AIM OF THE EXERCISE: Will you write out the data exactly, excluding every picture?

————————

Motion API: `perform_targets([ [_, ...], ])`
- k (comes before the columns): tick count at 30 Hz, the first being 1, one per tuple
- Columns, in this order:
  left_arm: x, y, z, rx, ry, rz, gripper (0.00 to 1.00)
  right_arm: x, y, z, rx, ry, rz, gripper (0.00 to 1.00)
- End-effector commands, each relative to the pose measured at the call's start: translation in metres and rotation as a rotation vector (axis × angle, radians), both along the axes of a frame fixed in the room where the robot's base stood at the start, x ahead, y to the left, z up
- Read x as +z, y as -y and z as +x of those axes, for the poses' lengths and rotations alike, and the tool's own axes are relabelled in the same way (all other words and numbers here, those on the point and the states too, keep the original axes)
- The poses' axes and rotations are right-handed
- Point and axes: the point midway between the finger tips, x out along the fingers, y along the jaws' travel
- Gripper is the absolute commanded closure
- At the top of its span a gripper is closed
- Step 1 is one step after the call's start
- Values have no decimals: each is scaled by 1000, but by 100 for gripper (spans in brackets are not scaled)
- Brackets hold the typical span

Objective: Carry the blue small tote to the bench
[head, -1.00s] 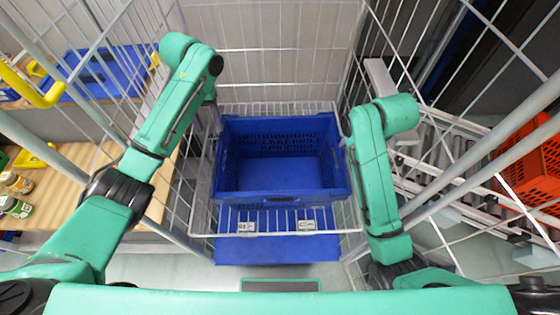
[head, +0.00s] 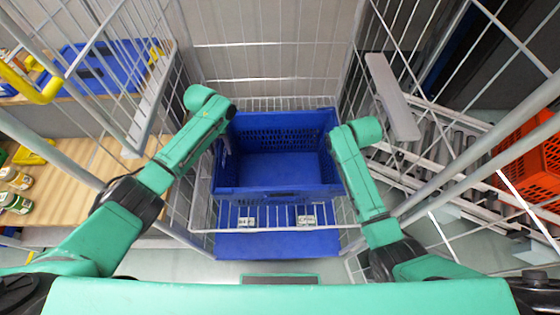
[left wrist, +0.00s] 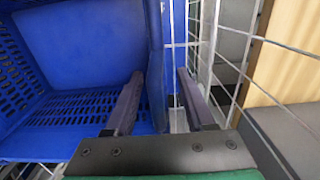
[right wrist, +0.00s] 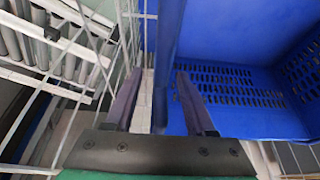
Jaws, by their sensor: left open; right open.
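The blue small tote (head: 265,170) sits upright and empty in a wire basket in front of me. My left gripper (left wrist: 160,74) is open, its fingers on either side of the tote's left wall in the left wrist view. My right gripper (right wrist: 158,73) is open, its fingers on either side of the tote's right wall in the right wrist view. Neither gripper is closed on a wall. In the head view my wrists largely hide the fingers. A wood-topped bench (head: 88,172) stands to the left, beyond the wire side.
Wire mesh sides (head: 165,135) rise left and right of the tote. Small jars (head: 15,190) and a yellow item stand on the bench. A blue tray (head: 105,68) lies further back left. A roller conveyor (head: 440,150) and an orange tote (head: 530,160) are at right.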

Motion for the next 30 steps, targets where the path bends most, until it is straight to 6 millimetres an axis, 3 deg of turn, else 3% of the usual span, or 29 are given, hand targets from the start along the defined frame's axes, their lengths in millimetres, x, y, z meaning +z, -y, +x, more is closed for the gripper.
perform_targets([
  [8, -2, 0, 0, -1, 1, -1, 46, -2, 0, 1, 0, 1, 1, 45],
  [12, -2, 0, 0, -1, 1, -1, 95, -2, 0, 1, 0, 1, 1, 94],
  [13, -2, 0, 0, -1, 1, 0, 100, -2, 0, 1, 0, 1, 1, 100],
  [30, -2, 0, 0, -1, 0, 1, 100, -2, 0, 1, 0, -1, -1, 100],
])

————————

SOLUTION BELOW:
Motion API: `perform_targets([ [_, ...], ])`
- k (comes before the columns): tick count at 30 Hz, the first being 1, one per tuple
- Columns, in this order:
  left_arm: x, y, z, rx, ry, rz, gripper (0.00 to 1.00)
  right_arm: x, y, z, rx, ry, rz, gripper (0.00 to 1.00)
- End-effector commands, each relative to the pose measured at the call's start: translation in metres and rotation as a rotation vector (axis × angle, radians), both along the axes of a frame fixed in the room where the robot's base stood at the start, x ahead, y to the left, z up
- Read x as +z, y as -y and z as +x of those axes, for the poses' lengths and rotations alike, and the tool's own axes are relabelled in the same way (all other words and numbers here, those on the point and the states too, keep the original axes)
- The poses' axes and rotations are right-handed
- Point and axes: the point midway between the finger tips, x out along the fingers, y along the jaws' travel
- Gripper is the absolute commanded closure
- At the top of its span a gripper is closed
- Step 1 is one step after the call's start
- Values have no decimals: each is scaled by 1000, but by 100 for gripper (spans in brackets are not scaled)
- Brackets hold the typical span

Objective: Carry the blue small tote to the bench
[head, -1.00s] 
[head, +0.00s] 
[left wrist, +0.00s] 
[right wrist, +0.00s] 
Jaws, by their sensor: left open; right open.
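The blue small tote (head: 265,170) sits upright and empty in a wire basket in front of me. My left gripper (left wrist: 160,74) is open, its fingers on either side of the tote's left wall in the left wrist view. My right gripper (right wrist: 158,73) is open, its fingers on either side of the tote's right wall in the right wrist view. Neither gripper is closed on a wall. In the head view my wrists largely hide the fingers. A wood-topped bench (head: 88,172) stands to the left, beyond the wire side.
Wire mesh sides (head: 165,135) rise left and right of the tote. Small jars (head: 15,190) and a yellow item stand on the bench. A blue tray (head: 105,68) lies further back left. A roller conveyor (head: 440,150) and an orange tote (head: 530,160) are at right.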

Motion for the next 30 steps, targets where the path bends most, until it is straight to 6 millimetres an axis, 3 deg of turn, else 3% of the usual span, or 29 are given, hand targets from the start along the defined frame's axes, their lengths in millimetres, x, y, z meaning +z, -y, +x, more is closed for the gripper.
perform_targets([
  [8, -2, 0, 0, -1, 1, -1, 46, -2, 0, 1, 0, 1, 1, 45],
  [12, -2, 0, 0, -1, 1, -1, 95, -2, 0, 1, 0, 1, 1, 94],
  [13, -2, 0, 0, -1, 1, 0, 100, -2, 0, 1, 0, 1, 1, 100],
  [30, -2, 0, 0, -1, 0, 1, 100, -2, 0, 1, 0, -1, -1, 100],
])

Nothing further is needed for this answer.